Ultima fatica del gruppo, datata 2004, che finalmente (e meritatamente direi) troverà spazio anche negli scaffali dei negozi. Infatti a testimonianza del loro talento, nonchè della loro (o della sua dovrei dire) caparbietà, i nostri sono riusciti ad ottenere un contratto con la DeadSun records che stamperà e distribuirà questo disco.

Dieci anni sono passati dai loro esordi, ed oggi, dopo mutamenti, cambi di line up, 2 demo e un cd a metà strada tra il promo e l'album vero e proprio i MOALS riscono ancora ad emozionarci e ad ottenere qualcosa di più come musicisti grazie a questo che ufficialmente è il loro album di debutto. Questi sette passi verso il nulla ci portano come sempre in altri mondi all'insegna del mistico e dell'oscuro passando per il melodico, in esso sono sapientemente fusi assieme il black, il death, il progressive, la neoclassica, senza mai dare troppo peso ad uno di essi e rimanendo sempre ben saldi su di una linea personale e bilanciata, che da il giusto valore ad ogni canzone.

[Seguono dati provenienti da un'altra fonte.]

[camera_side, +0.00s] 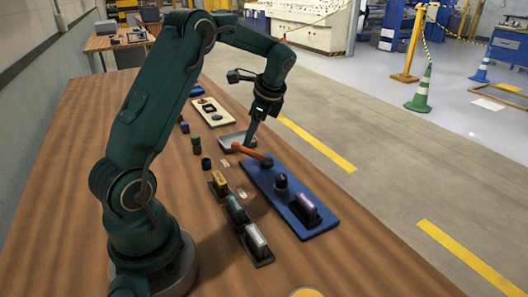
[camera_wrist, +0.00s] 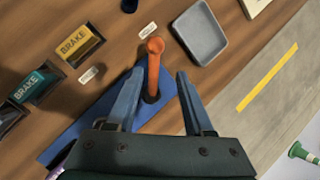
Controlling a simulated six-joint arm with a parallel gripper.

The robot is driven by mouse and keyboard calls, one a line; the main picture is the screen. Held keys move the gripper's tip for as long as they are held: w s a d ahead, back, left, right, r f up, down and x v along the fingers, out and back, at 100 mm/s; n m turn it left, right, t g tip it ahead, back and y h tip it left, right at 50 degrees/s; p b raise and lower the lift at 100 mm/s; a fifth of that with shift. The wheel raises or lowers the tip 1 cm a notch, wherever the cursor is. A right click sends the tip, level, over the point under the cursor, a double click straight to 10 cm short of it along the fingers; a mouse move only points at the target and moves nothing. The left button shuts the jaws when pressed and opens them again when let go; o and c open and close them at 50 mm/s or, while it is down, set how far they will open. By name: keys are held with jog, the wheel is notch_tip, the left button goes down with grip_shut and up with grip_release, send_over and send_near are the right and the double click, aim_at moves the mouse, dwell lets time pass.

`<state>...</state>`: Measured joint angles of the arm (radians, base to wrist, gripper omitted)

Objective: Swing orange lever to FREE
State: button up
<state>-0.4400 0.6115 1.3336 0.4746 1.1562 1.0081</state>
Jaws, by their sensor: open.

Questo tecnicamente parlando, riguardo il concept che c'è dietro siamo di fronte a un intreccio di angoscia, tristezza e dolore che si intersecano fra loro, "musica disperata" come Buzz stesso ama definirla, che da vita a visioni tetre che approdano inesorabilmente verso un unico territorio: quello dell'incertezza e della presenza del nulla come coadiuvante di ogni cosa. Stravolgente il cambio di line up, che vede come componente originario solo il cantante/chitarrsita Buzz. Per il resto, è cambiato tutto e la differenza si sente: notevoli gli apporti dati dalle tastiere alle melodie delle canzonie raffinatissima la batteria (lo strumento che mi ha lasciato più soddisfatto, sebbene apprezzassi gia tantissimo il precedente drummer) che ha un carattere più progressivo rispetto al passato, mentre invece la mancanza di un altra chitarra a volte si soffre.
Le sonorità sono un pò meno oscure del passato e la venatura death si fa un pò meno marcata, dando più spazio ancora al melodico/sinfonico e agli arrangiamenti un pò meno crudi, ma più ricchi "atmosfericamente" parlando, grazie appunto alle tastiere.

Quello che stupisce, per chi li conosce è la loro perseveranza nel tempo, che non ha dato tregua, sfornando sempre ottimi lavori, seppur con differenze di stile sempre notevoli a testimonianza della loro maturazione, e sebbene il loro successo sia sempre rimasto relegato ad una ristretta cerchia underground e alla stampa specializzata. Questo album rappresenta oltre che un ottimo trampolino di lancio verso orizzonti più ampi, anche un punto di arrivo e stabilizzazione del tipo di musica che Buzz vuole produrre. Sono lontani infatti i tempi dello spartano "Son Of My Satanic Creation" (non vi fate impressionare dal titolo) datato 1997, che proponeva un death molto più diretto e secco (ma sempre di stampo svedese) e oggi l'esperienza maturata si percepisce al volo in ogni singola canzone, in ogni singolo passo verso il nulla. Ben registrato e ben prodotto sono proprio curioso di vedere come sarà la versione distribuita dalla deadsun.

A differenza di altri loro lavori, mi posso permettere di consigliarlo anche a chi si avvicina per la prima volta a questo genere, a chi cioè non cerca sfrenatezza a tutti i costi e pogo alla cieca, ma ricercatezza e raffinatezza, buona musica e bravi musicisti.